Zu den Beteiligungsrechten von Minderjährigen:

Es spricht einiges dafür, dass der Vormund eine minderjährige Person an der Entscheidung über die Rücknahme einer Klage (hier: Aufstockungsklage auf Anerkennung als Flüchtling) beteiligen muss, denn je älter und reifer Minderjährige sind (hier: ein fast 17-jähriger Jugendlicher), desto mehr ist ihre Meinung zu berücksichtigen.

(Leitsätze der Redaktion)

Schlagwörter: minderjährig, unbegleitete Minderjährige, Asylverfahren, Klagerücknahme, Vormundschaft, Beteiligungsrechte
Normen: GR-Charta Art. 24 Abs. 1 S. 3, UN-KRK Art. 12, BGB § 1788 Nr. 5, BGB § 1626 Abs. 2 S. 2
Auszüge:

[...]

18 Diesen verfassungsrechtlichen Anforderungen wird der angegriffene Beschluss nicht gerecht. Das Verwaltungsgericht hat die Anforderungen an die Erfolgsaussichten überspannt. Aus der Sicht eines verständigen, unbemittelten Rechtssuchenden bei Erhebung der Klage war die Erfolgsaussicht der Klage nicht lediglich eine entfernte. Der Ausgang des Verfahrens vor dem Verwaltungsgericht ist vielmehr offen. Die maßgebliche Frage, ob das ursprüngliche Asylklageverfahren des Beschwerdeführers durch die Klagerücknahme des Vormunds beendet wurde, ist schwierig und bedarf einer näheren Erörterung.
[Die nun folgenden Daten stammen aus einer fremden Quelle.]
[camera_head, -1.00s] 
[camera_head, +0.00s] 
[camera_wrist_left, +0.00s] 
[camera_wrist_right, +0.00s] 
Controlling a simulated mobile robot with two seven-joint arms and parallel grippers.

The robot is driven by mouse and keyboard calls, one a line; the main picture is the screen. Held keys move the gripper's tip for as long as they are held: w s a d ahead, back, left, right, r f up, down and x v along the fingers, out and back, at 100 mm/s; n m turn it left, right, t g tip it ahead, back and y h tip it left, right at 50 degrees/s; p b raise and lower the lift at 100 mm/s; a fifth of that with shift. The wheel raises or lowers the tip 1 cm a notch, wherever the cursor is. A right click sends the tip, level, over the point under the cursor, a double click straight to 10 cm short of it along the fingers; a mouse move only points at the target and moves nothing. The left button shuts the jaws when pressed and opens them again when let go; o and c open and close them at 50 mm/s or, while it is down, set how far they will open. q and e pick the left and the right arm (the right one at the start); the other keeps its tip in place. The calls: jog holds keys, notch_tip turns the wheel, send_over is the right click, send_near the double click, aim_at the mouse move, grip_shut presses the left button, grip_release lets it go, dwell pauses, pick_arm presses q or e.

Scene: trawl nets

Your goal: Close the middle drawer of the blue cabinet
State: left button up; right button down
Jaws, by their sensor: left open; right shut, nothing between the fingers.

19 Es kann nicht sicher festgestellt werden, ob und wie der Beschwerdeführer vor der Rücknahme seiner Asylklage durch seinen Vormund, das Bezirksamt, beteiligt wurde. Ob eine Beteiligung stattgefunden hat, ergibt sich zunächst nicht aus dem Vermerk des Bezirksamtes vom 7. März 2019. Denn es ist unklar, ob die dort genannte Rücksprache mit dem bevollmächtigten Rechtsanwalt das Bezirksamt oder den Beschwerdeführer betrifft. Ob der Beschwerdeführer beteiligt wurde, ergibt sich darüber hinaus nicht eindeutig aus dem Schreiben des Bezirksamtes an den Verfassungsgerichtshof vom 24. April 2023. Danach enthalte die Vormundschaftsakte keine Informationen darüber, wie der Beschwerdeführer über die Entscheidung über die Rücknahme der Klage informiert worden sei. Diese Aussage und die weiteren Angaben des Bezirksamtes in dem Schreiben vom 24. April 2023 sind nicht hinreichend konkret genug, um eine Beteiligung des Beschwerdeführers zu belegen.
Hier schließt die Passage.